INFORMATION SHOWN:
-- BEGIN --

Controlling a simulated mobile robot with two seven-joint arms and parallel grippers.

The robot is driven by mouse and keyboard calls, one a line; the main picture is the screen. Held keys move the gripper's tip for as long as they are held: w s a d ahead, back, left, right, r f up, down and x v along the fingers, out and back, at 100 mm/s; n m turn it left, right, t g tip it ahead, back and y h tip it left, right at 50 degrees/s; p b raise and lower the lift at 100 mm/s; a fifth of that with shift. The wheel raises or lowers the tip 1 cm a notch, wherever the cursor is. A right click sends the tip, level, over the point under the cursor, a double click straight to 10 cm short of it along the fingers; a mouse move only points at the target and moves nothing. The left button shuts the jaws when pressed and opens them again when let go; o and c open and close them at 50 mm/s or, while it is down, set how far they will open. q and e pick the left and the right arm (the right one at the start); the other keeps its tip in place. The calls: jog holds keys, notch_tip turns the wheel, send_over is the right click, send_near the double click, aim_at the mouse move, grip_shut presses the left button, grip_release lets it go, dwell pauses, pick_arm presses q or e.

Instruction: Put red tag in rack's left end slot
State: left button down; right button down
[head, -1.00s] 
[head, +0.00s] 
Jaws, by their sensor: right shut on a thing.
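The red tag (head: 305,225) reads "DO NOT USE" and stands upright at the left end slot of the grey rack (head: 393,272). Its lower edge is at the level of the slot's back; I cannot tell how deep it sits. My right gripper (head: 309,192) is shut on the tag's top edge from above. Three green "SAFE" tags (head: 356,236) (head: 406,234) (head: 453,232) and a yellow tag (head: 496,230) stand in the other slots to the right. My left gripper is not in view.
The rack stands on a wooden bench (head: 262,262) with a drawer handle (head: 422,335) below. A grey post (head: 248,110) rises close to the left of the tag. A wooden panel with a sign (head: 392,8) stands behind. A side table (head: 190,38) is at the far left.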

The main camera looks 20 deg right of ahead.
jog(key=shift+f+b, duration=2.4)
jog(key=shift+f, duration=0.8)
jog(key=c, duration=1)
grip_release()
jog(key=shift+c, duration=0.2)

-- END --

EXERCISE PROMPT: Repeat, with no changes, each line from the one with "Jaws, by their sensor: right shut on a thing." to the end of the listing, including both ends and nothing else.

RESULT OF THIS TASK:
Jaws, by their sensor: right shut on a thing.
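The red tag (head: 305,225) reads "DO NOT USE" and stands upright at the left end slot of the grey rack (head: 393,272). Its lower edge is at the level of the slot's back; I cannot tell how deep it sits. My right gripper (head: 309,192) is shut on the tag's top edge from above. Three green "SAFE" tags (head: 356,236) (head: 406,234) (head: 453,232) and a yellow tag (head: 496,230) stand in the other slots to the right. My left gripper is not in view.
The rack stands on a wooden bench (head: 262,262) with a drawer handle (head: 422,335) below. A grey post (head: 248,110) rises close to the left of the tag. A wooden panel with a sign (head: 392,8) stands behind. A side table (head: 190,38) is at the far left.

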The main camera looks 20 deg right of ahead.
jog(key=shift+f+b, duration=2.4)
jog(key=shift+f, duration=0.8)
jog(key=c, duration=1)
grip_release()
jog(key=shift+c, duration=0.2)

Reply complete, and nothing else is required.